::: PROVIDED RECORDS :::

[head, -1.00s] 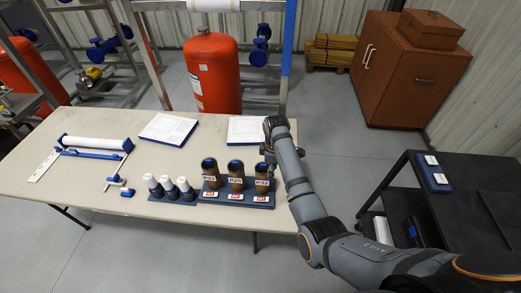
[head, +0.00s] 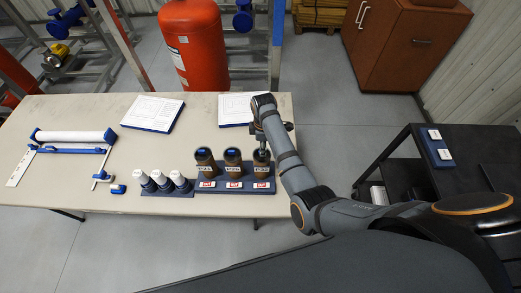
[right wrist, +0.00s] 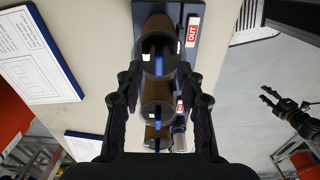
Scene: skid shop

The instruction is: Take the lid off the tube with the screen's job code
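My right gripper (head: 263,146) is just above the right tube. In the right wrist view its fingers (right wrist: 158,75) are spread either side of the tube row, with nothing held. My left gripper (right wrist: 285,108) shows open and empty at that view's right, away from the tubes. No screen with a readable code is seen.
White-capped bottles (head: 161,182) stand in a small blue rack left of the tubes. Two printed boards (head: 152,112) lie behind. A white roller on a blue frame (head: 73,138) is at left. A black cart (head: 468,180) stands right. Table between roller and boards is clear.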

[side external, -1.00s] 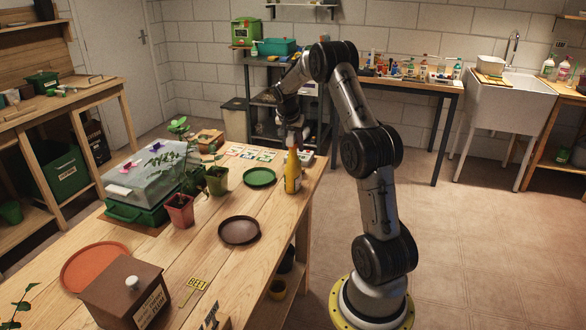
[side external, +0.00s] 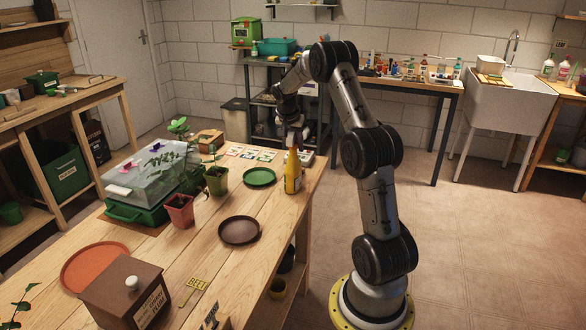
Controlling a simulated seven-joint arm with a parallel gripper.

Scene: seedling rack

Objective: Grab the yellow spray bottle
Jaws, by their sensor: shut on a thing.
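The yellow spray bottle (side external: 292,174) stands upright near the right edge of the wooden table, with a label on its front. My gripper (side external: 295,138) is at the top of the bottle, shut on its upper part. The fingers are small and dark in this view, and the bottle's head is partly hidden by them. The bottle's base appears to be at the table surface; I cannot tell whether it touches.
A green saucer (side external: 259,177) and a dark brown saucer (side external: 239,231) lie left of the bottle. Potted seedlings (side external: 180,211) and a clear-lidded green propagator (side external: 124,212) stand farther left. Seed packets (side external: 252,154) lie behind. A brown box (side external: 110,293) is at the front.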

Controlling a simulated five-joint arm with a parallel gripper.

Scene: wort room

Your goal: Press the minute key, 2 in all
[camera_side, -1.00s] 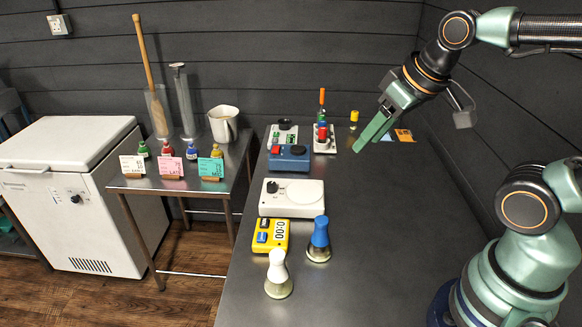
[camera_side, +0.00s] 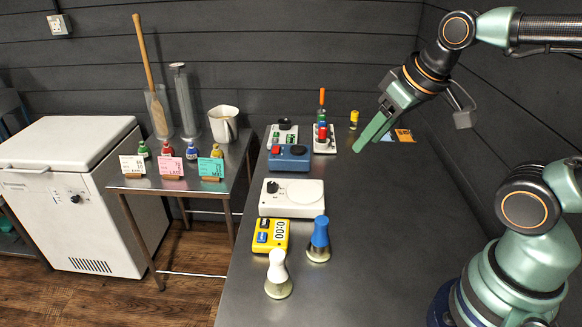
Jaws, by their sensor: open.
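A yellow timer (camera_side: 270,235) lies on the dark table at the near left edge. Its display (camera_side: 280,230) appears to read 0:00. My gripper (camera_side: 362,145) hangs at the back right of the table, well behind and to the right of the timer. It points down and left, is open and holds nothing. Its fingers overlap from this side, so the gap does not show.
A white-topped shaker (camera_side: 278,275) and a blue-topped shaker (camera_side: 319,240) stand close to the timer. The table's middle and right are clear.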

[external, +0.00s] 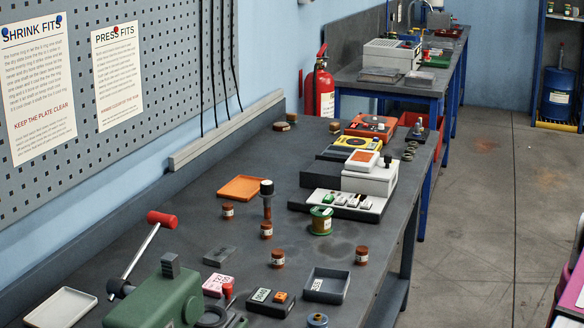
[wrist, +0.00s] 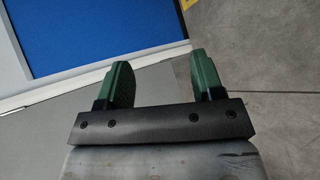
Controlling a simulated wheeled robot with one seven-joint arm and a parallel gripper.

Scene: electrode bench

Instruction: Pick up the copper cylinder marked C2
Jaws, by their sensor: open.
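Several small copper cylinders with white labels stand upright on the dark bench in the external view. One is by the orange plate (external: 228,212), one is in front of the dark-topped post (external: 266,230), one is nearer (external: 278,259), and one stands to the right, near the bench's edge (external: 361,256). The labels are too small to read, so I cannot tell which is C2. My gripper (wrist: 161,64) shows in the wrist view with its two green fingers apart and nothing between them. No cylinder shows in the wrist view.
The dark bench (external: 180,225) also bears an orange plate (external: 240,188), a green spool (external: 321,221), a grey tray (external: 327,286), a green press (external: 160,300) and a white instrument (external: 370,178). In the wrist view are a blue panel (wrist: 90,35) and grey floor (wrist: 255,50).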

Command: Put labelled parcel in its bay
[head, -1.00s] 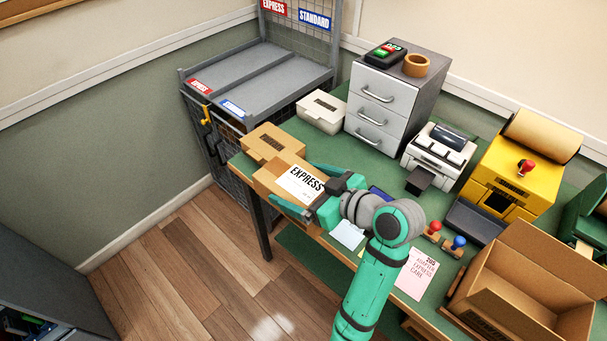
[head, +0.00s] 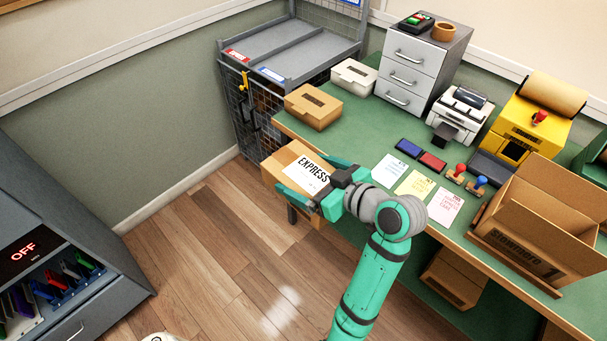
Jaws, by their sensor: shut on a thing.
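My gripper (head: 320,188) is shut on a cardboard parcel (head: 281,164) with a white label reading EXPRESS. The green fingers are on either side of the parcel. The parcel is at the near left edge of the green table, out over the floor side; whether it touches the table edge I cannot tell. The grey two-bay rack (head: 292,50) stands beyond the table's far left end. Its left bay (head: 257,42) has a red label on its front edge, and its right bay (head: 302,58) has a blue one. The label text is too small to read here.
Drawers (head: 410,75), a printer (head: 460,112) and an open carton (head: 543,215) stand farther right. Floor (head: 195,235) left of the table is clear.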

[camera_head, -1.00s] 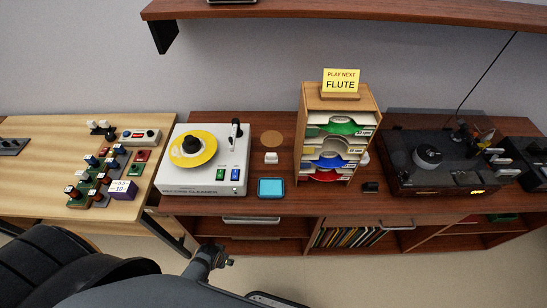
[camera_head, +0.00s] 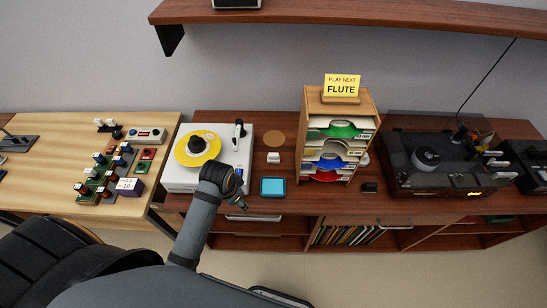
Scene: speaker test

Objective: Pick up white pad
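A small white block (camera_head: 273,157), which looks like the white pad, lies on the dark wood cabinet top, between the record cleaner and the record rack, just in front of a round brown disc. My left arm reaches up from the bottom. Its gripper (camera_head: 241,204) is over the front right corner of the record cleaner, left of and a little nearer than the blue-topped tray. It is apart from the white block. Its fingers are too small and dark to tell open from shut. My right gripper is not in view.
The white record cleaner (camera_head: 180,178) with a yellow-labelled disc stands at left. A blue-topped tray (camera_head: 272,187) lies in front of the white block. The wooden record rack (camera_head: 312,94) stands to the right. A turntable (camera_head: 440,175) is farther right. A shelf (camera_head: 350,22) hangs above.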

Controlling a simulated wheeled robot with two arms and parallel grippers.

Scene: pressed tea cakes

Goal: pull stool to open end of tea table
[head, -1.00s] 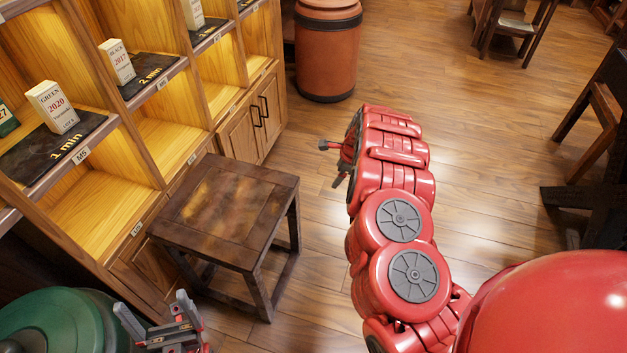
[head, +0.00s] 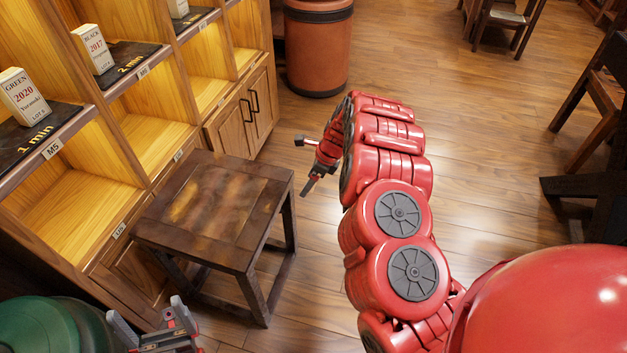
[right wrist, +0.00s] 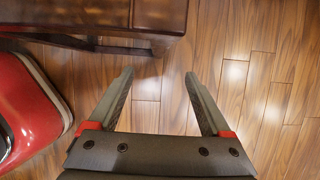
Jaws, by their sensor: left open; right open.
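The dark brown wooden stool (head: 215,207) stands upright on the floor in front of the shelf unit in the head view. Part of it shows at the top left of the right wrist view (right wrist: 105,14). My right gripper (head: 303,166) is open and empty, just right of the stool's far right corner, with a gap between them. In the right wrist view its spread fingers (right wrist: 160,82) have only floor between them. My left gripper (head: 146,317) is open and empty at the bottom left, near the stool's front left side. I cannot identify the tea table for sure.
The lit shelf unit (head: 150,142) with cabinet doors runs behind the stool on the left. A brown round bin (head: 318,50) stands at the back. Dark wooden furniture (head: 590,205) is at the right edge. The floor (head: 480,120) between is clear.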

:::

* WHAT YOU NEED TO DO *
Locate all lines that include the word "simulated" and copy them out.

* RESPONSE TO THE EXERCISE *
Controlling a simulated seven-joint arm with a parallel gripper.
Controlling a simulated five-joint arm with a parallel gripper.
Controlling a simulated wheeled robot with one seven-joint arm and a parallel gripper.
Controlling a simulated wheeled robot with two arms and parallel grippers.

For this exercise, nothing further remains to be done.